矢野顕子(2011年12月11日、他)の新作『荒野の呼び声-東京録音-』はここのところのライヴ曲を集めたもので、その半数は2009年と2010年にブルーノート東京で録られたブツだ。その曲群のパーソネルはいずれも矢野にくわえ、ベースのウィル・リー(2009年8月19日、他)とクリス・パーカー(2009年8月19日)。そして、この晩の顔触れもまったく同じ。そして、そんな不動の3人できっちりと“トリオ”と名乗り、彼女たちは生の場で自在かつやんちゃに協調表現を育むことを楽しみながら求めている。……そう、書いてもなんら嘘にならない起伏とウィットに富むパフォーマンスを享受。途中、彼女は中央に出てきて、マイクを持って歌ったりもした。南青山・ブルーノート東京、ファースト・ショウ。

 そして、続いて六本木・ビルボードライブ東京で、1990年代にソウル・シーンを席巻し、解散をはさみ今年5年ぶりのアルバムをリリースした女性コーラス・グループを見る。ぼくは基本、そんなにコーラス・グループに熱を上げたりはしないのだが、彼女たちは別格。とにかく、天使の歌声といいたくなる清らかなソウル・ヴォイスが思うまま重なるそれは、誘い度抜群だもの。同時期の同系のグループのなかでは一番好きだな。

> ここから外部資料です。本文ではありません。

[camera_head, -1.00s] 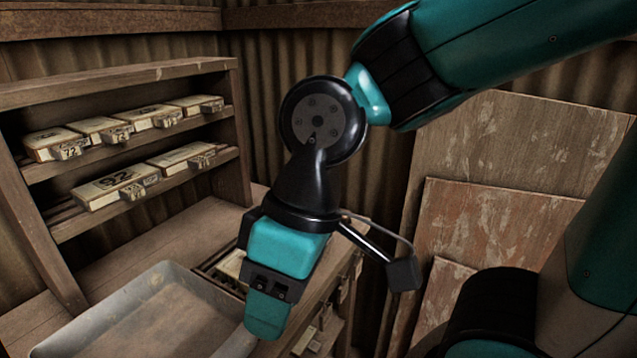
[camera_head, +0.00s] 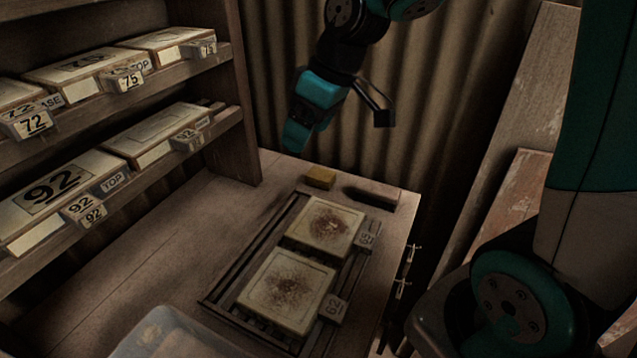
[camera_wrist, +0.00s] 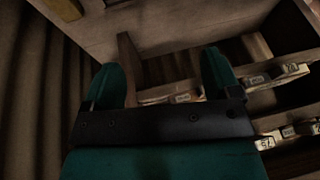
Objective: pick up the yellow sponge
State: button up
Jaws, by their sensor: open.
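The yellow sponge (camera_head: 320,177) is a small block lying flat on the far part of the wooden bench, near its back edge. My gripper (camera_head: 295,142) hangs above and left of it in the head view, pointing down, apart from it. The wrist view shows the two teal fingers of my gripper (camera_wrist: 164,75) spread with nothing between them.
Two stained tiles (camera_head: 322,226) sit on a slatted rack nearer. A shelf with numbered boxes (camera_head: 60,205) stands left. A grey tray (camera_head: 165,335) is at the front. The bench's left part (camera_head: 190,235) is clear.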

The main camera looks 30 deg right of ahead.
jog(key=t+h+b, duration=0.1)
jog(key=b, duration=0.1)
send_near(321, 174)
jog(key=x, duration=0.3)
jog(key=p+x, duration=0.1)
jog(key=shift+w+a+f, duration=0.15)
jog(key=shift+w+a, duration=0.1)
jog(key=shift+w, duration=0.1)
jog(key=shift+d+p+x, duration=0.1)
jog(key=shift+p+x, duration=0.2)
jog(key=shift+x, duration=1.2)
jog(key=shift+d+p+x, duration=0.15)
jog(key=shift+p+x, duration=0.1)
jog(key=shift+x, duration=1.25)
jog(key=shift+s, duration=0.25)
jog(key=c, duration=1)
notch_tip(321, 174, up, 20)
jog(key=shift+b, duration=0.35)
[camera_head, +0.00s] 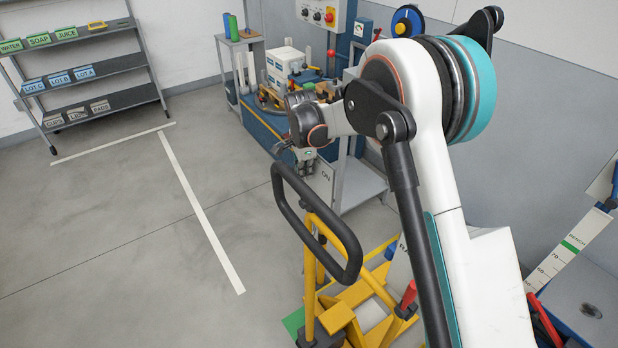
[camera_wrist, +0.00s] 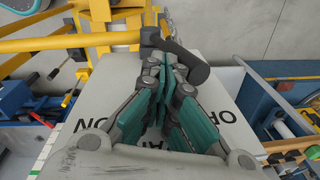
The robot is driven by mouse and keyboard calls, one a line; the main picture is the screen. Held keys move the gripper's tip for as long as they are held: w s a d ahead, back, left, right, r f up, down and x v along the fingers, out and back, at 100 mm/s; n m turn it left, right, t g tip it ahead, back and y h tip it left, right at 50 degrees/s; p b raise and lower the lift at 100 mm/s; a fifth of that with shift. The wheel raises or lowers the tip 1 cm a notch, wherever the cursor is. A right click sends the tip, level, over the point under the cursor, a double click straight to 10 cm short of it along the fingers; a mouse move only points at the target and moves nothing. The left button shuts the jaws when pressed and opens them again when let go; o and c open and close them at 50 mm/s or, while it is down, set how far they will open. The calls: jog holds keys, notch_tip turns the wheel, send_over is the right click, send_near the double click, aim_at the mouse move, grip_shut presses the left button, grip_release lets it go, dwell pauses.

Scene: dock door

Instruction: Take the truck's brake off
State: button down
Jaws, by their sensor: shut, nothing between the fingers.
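The truck (camera_head: 350,300) is a yellow frame with a black loop handle (camera_head: 318,222). In the wrist view the plate (camera_wrist: 225,85) has "ON" at left, letters starting "OF" at right and a word partly hidden by my fingers. A dark grey lever (camera_wrist: 187,62) runs from a pivot near the plate's upper edge down to the right, on the "OF" side. My gripper (camera_wrist: 168,68) is shut and empty over the plate, fingertips beside the lever; contact is unclear. In the head view my gripper (camera_head: 304,160) is small, above the loop handle.
A shelf rack (camera_head: 88,70) with labelled bins stands at the back left. A cluttered blue workbench (camera_head: 262,125) stands behind my gripper. A red-handled lever (camera_head: 407,294) is low on the truck. Open floor with white lines lies at left.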

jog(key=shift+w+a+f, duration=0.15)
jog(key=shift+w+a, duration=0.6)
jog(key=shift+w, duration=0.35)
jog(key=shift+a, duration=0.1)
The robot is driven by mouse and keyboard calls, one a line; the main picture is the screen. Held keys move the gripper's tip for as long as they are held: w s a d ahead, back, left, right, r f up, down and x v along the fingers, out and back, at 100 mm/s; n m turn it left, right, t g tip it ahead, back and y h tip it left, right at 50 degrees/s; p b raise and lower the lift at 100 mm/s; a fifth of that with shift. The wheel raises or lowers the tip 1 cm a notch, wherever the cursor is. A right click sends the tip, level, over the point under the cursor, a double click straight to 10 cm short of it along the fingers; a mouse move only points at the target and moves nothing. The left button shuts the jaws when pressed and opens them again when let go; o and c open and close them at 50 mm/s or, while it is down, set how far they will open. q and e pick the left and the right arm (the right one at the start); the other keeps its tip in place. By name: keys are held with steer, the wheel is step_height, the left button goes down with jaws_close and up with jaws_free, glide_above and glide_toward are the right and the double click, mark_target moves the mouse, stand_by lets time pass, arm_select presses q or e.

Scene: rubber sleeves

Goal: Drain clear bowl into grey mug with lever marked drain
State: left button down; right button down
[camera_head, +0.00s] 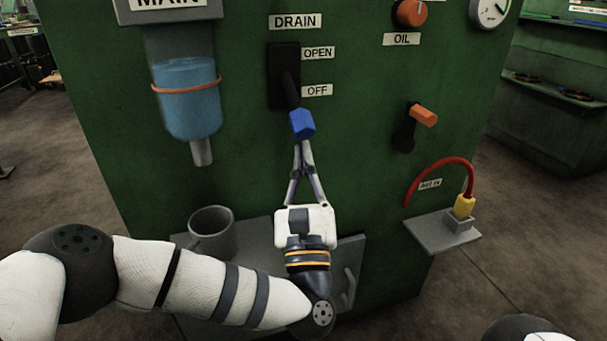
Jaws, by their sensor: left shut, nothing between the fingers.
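The clear bowl (188,98) hangs on the green panel under a label reading MAIN, cut off at the top. It holds blue liquid, with an orange band round it. Its grey spout (201,152) points down above the grey mug (214,238), which stands upright on a grey shelf. The drain lever (302,124) has a black arm and a blue end; it points down, beside the OFF label. My left gripper (303,145) is shut and empty, its fingertips just below the blue end; I cannot tell whether they touch it. My right gripper is out of view.
An orange OIL knob (410,13), a gauge (490,8) and an orange-handled lever (423,115) are to the right. A red hose (440,164) with a yellow connector (464,205) is at a small side shelf (433,236). My left forearm crosses before the mug's shelf (256,248).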

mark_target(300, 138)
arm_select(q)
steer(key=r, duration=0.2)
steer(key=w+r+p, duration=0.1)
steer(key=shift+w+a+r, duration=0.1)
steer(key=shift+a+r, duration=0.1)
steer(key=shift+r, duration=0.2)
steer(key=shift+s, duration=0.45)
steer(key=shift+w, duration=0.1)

 少しは腰回りが太めになったシスターたち(グループ名は、シスターズ・ウィズ・ボイシズの略)だが、やっぱり無条件ににっこりできちゃう、絹の手触りのような感触をそのコーラスは持つ。ゆえに、ヒップホップ要素が入っていないしっとり目の曲のほうが、ぼくの頷き度は高い。バンドは簡素に、キーボード、ベース、ドラム。そりゃ、もっと奏者がいたほうが細やかさや密度の濃さは出るだろう。だが、3人の魅惑の声の重なりを存分にアピールするためには、この行き方もマイナスではないと好意的に思えた。それにしても、中央に立つココの声の輝きにはためいき。

<今日の、お答え>
 ときに、ブログに写真はいれないんですか、と問われる。ハイ、入れる気ゼロです。入れたほうが、絶対に分りやすくなるとは思う。が、入れれば、それにたより、文章が雑になる。間違いなく。もともと外国に行ったときにも、写真を撮らない〜だって、写真を撮る事が第一義になってしまっている???な人を見たりして、ああはなりたくないと思うから〜人間であるし、ライヴに行って写真を撮らなきゃと思うのもイヤ。メンドクセー。だいいち、PCにいまだ不慣れなぼくは、ここへの写真の入れ方もよくわからない。いや。分らないようにしている? ともあれ、ちゃんと文字だけで完結する文章を書きたい。決して保守的なほうではないと思うが、それが文章を書いて生計を立てているぼくのささやかな自戒だということにしておこう。